Supporters of jailed Russian oil tycoon Mikhail Khodorkovsky gathered in Times Square on Tuesday to mark eight years since his arrest and imprisonment. Similar demonstrations were held in Washington and Europe to raise awareness of a case that has become a symbol of Russian corruption for some Kremlin opponents.
At noon, a dozen or so protesters formed a line on Seventh Avenue, holding “Free Khodorkovsky” signs and answering questions for the few passers-by that stopped to chat. The demonstrators included Khodorkovsky’s former wife, Helen, a Russian-American political blogger and a handful of Russian ex-pats. They represent a small but growing group of activists in New York working to raise awareness about this case and the general state of Russian politics as elections loom.
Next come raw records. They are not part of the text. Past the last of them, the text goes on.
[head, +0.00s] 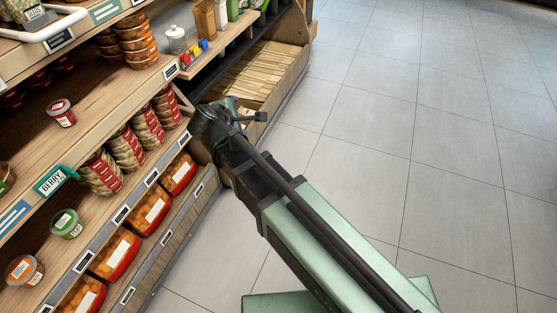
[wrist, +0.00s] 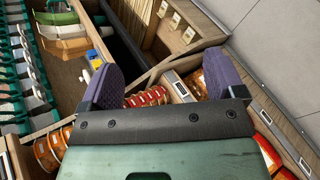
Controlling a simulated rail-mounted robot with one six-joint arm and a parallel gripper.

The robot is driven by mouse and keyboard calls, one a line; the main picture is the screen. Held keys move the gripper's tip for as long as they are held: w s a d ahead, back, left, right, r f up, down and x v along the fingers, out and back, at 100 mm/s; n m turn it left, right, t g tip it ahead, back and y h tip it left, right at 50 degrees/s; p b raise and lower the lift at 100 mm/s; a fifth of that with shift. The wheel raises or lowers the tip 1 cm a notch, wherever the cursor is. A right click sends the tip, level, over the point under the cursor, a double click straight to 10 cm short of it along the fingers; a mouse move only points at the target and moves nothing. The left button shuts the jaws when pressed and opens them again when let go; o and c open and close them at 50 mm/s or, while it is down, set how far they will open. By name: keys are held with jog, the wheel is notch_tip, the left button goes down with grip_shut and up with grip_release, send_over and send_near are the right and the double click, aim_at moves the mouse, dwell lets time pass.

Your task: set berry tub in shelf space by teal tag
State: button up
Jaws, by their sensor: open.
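A small tub with a red lid (head: 61,112), probably the berry tub, stands on the wooden shelf at the left of the head view. The teal tag (head: 55,181), lettered BERRY, is on the shelf edge below it in the picture. Bare wood shows between tub and tag. My gripper (head: 250,117) is to the right of the shelves, well apart from the tub. In the wrist view my gripper (wrist: 165,80) has its two purple fingers spread with nothing held between them. The red-lid tub and the teal tag are not visible in the wrist view.
A green-lid tub (head: 66,223) and an orange-lid tub (head: 25,270) stand on the lower left shelf. Stacked red-banded tins (head: 125,148) and orange packs (head: 115,254) crowd the shelves near my arm. A wooden bin (head: 258,72) is behind my gripper. The tiled floor at right is clear.

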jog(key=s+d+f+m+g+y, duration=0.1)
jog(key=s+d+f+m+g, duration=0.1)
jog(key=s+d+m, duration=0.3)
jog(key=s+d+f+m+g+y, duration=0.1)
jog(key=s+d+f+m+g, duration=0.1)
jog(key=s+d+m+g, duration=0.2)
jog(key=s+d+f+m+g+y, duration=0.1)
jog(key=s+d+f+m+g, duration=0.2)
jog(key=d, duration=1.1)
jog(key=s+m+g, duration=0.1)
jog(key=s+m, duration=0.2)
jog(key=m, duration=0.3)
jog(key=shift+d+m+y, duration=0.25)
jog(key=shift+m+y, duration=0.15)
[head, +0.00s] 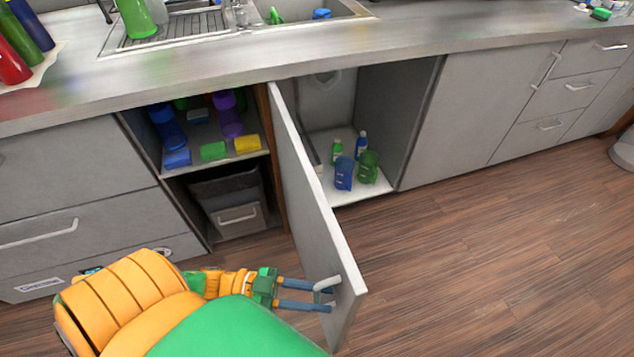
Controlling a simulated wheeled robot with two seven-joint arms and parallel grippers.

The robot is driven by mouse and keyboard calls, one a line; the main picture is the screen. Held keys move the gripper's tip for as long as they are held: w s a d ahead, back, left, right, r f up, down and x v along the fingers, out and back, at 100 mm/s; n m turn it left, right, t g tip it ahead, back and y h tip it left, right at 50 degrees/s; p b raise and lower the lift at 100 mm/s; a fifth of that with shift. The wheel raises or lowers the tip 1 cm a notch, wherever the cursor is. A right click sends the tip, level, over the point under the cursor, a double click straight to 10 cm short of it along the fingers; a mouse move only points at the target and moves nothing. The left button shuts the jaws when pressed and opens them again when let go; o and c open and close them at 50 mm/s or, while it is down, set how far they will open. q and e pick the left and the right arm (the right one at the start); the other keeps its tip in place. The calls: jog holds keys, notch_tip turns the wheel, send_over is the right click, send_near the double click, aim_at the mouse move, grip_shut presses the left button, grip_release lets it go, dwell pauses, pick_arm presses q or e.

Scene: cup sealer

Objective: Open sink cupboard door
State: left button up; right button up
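The grey sink cupboard door (305,190) stands swung wide open, sticking out from the counter toward me. Its metal handle (324,287) is near the door's free edge. My left gripper (328,297) is at the handle, its two blue fingers apart with a clear gap between them. The fingertips reach the handle and overlap it in the picture; whether they touch it I cannot tell. The cupboard interior (325,105) shows to the right of the door. My right gripper is not in view.
Inside the cupboard are a blue jug (344,174), a green jug (368,167) and small bottles. Left of the door is an open shelf (190,150) with bottles and sponges above a dark bin (228,195). The wooden floor (480,260) at right is clear.

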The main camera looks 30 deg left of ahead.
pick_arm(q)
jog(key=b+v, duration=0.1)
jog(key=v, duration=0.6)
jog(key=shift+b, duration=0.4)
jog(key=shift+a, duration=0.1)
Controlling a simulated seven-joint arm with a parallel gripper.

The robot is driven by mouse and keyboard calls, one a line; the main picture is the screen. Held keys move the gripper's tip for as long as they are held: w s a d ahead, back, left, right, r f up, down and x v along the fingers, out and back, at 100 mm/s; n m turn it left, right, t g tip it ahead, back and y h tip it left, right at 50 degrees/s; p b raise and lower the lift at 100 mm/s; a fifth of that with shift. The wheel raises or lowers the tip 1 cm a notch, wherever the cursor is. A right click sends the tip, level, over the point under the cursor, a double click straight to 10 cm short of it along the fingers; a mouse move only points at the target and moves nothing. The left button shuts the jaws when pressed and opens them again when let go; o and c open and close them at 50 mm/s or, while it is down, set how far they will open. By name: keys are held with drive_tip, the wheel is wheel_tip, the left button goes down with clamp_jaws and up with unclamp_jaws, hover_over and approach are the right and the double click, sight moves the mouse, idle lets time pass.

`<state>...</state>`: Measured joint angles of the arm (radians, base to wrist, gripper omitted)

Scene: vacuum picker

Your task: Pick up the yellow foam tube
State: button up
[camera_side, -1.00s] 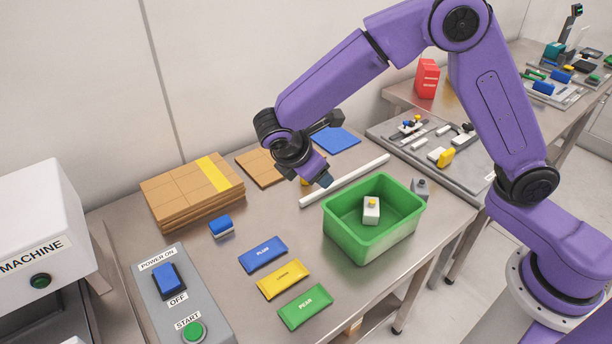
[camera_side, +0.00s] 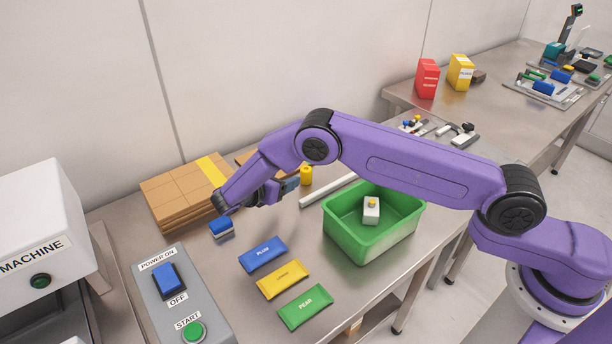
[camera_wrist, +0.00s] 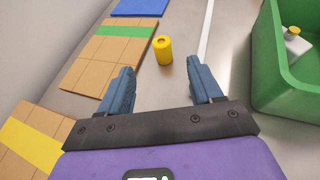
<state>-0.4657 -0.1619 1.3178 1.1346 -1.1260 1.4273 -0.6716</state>
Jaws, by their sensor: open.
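The yellow foam tube (camera_side: 306,176) stands upright on the metal table (camera_side: 330,262), between the cardboard and the white rod. In the wrist view the tube (camera_wrist: 163,51) shows a dark hole in its top. It lies ahead of my gripper's fingertips, roughly centred between them and apart from both. My gripper (camera_wrist: 162,80) is open and empty, with its two blue-grey fingers spread. In the side view my gripper (camera_side: 288,186) is low over the table, just left of the tube.
A green bin (camera_side: 372,245) holding a white block (camera_side: 371,210) stands to the right. A white rod (camera_wrist: 207,30) lies right of the tube. Cardboard stacks (camera_side: 185,192) are at the left. Blue, yellow and green packets (camera_side: 282,279) lie in front.

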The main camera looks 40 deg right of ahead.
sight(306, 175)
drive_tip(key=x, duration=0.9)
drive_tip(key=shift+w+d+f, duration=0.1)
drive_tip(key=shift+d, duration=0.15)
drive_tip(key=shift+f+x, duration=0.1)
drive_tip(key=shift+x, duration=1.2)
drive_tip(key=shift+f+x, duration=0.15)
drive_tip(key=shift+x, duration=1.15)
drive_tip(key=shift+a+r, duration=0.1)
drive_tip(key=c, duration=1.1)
“When it comes to the concept of justice, it is a very symbolic case,” said Natalia Pelevine, a Russian activist based in New Jersey. “Of course, we are trying to help others, those who are not as well known who are in the same position as Khodorkovsky, but Khodorkovsky is a symbol because it is a very well known case worldwide.”
Pelevine is the co-founder of the Democratic Russia Committee, a grassroots political group that planned the U.S demonstrations along with The Institute for Modern Russia, an organization headed by Khodorkovsky’s son and lawyer. Protesters also had the assistance of Rubenstein Public Relations, which sent a press release to media and distributed T-shirts to participants.
The anniversary comes at a key time for political activists who oppose Russia’s ruling party. The opponents recently ramped up protest efforts following Vladimir Putin’s announcement that he will run for president again this spring. Khodorkovsky clashed with Putin during his last presidency.
Khodorkovsky was Russia’s wealthiest man when he and his business partner, Platon Lebedev, were arrested in 2003 on charges of tax evasion and embezzlement. He was sentenced in 2005 to eight years in prison. A second conviction for money laundering extended their sentence to 2017.
This past May, Khodorkovsky and Lebedev lost an appeal to overturn the second sentence, but were granted a one-year reduction. They are set to be released in 2016.
At the time of his arrest, Khodorkovsky had become increasingly politically active. Critics of Putin’s government believe the businessman was targeted for his politics rather than his crimes. Following the failed appeals case in May, Amnesty International declared Khodorkovsky and Lebedev prisoners of conscious, citing the flawed and politically motivated nature of the second trial.
Feelings of ‘Disgust’
Khodorkovsky’s son, Pavel, helped plan the Times Square demonstration. He has been living in the United States for the duration of his father’s imprisonment and has become politically active.
“My attitude towards Russian politics is disgust,” the younger Khodorkovsky wrote in an email. “Activism in Russia is infrequent because dissenters are forcefully suppressed by the state. People are afraid to voice their opinion, take a stand.”
He said demonstrations like the one in Times Square are important because they show solidarity with activists in Russia and expose an American audience to their cause.
But Russia expert Stephen Cohen warned that using Mikhail Khodorkovsky as a political symbol might backfire on supporters.
“They [Russian authorities] don’t want to be seen as bowing to foreign demonstrations or threats by the American congress, ” said Cohen, an NYU professor. “There is no compelling reason at home to release him, therefore the reason has to come from abroad and it isn’t going to come from the streets.”
While Cohen believes behind-the-scenes pressure from politicians and businessmen probably would be more effective for his release, Khodorkovsky’s supporters plan to continue advocating for him in public.
“I hope that maybe, many of them [passers-by] have heard about Khodorkovsky, but maybe they don’t know that he is still in jail, eight years, it’s a very long time,” said Mona Zabelina, one of the Times Square protesters and the wife of an exiled business associate of Khodorkovsky’s in Russia. “I hope that they remember that it’s still going on in Russia.”